*Data provided*.
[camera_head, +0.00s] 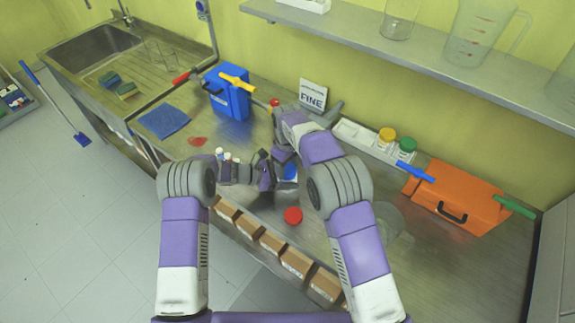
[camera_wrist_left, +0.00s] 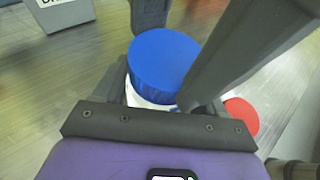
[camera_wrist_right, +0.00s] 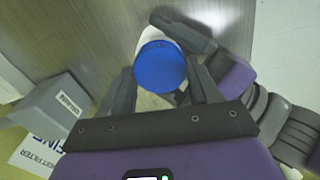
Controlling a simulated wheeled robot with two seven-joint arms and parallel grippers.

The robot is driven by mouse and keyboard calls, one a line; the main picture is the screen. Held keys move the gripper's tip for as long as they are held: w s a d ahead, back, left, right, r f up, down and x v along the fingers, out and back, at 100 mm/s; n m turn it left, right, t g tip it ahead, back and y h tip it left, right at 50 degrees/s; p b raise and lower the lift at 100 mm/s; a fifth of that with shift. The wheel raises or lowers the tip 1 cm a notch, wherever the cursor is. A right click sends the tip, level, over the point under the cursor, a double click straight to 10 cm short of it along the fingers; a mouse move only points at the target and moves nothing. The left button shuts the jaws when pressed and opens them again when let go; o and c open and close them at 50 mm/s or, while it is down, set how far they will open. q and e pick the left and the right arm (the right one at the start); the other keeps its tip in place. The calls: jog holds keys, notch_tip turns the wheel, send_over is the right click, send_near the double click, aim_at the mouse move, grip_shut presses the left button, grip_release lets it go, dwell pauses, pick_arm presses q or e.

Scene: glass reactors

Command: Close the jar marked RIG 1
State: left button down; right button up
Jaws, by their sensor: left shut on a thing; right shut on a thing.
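A white jar (camera_wrist_left: 146,101) with a blue lid (camera_wrist_left: 163,62) on its top is between my two grippers. The lid also shows in the head view (camera_head: 290,171) and right wrist view (camera_wrist_right: 160,67). My left gripper (camera_head: 268,174) is shut on the jar's body from the left side. My right gripper (camera_head: 283,156) comes from the back and is shut on the blue lid, its fingers on either side. The lid looks level on the jar, but I cannot tell whether it is tight. No RIG marking is readable; the grippers hide much of the jar.
A red lid (camera_head: 293,216) lies on the counter in front of the jar.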

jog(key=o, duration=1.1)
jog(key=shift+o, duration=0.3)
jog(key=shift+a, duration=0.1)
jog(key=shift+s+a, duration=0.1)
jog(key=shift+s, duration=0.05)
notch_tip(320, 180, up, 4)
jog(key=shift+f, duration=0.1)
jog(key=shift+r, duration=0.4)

*Task requirements*. Give back exactly the lines from the first line of the data through the line with "Controlling a simulated", pictures excluded.

*Response to this exercise*.
[camera_head, +0.00s] 
[camera_wrist_left, +0.00s] 
[camera_wrist_right, +0.00s] 
Controlling a simulated wheeled robot with two seven-joint arms and parallel grippers.

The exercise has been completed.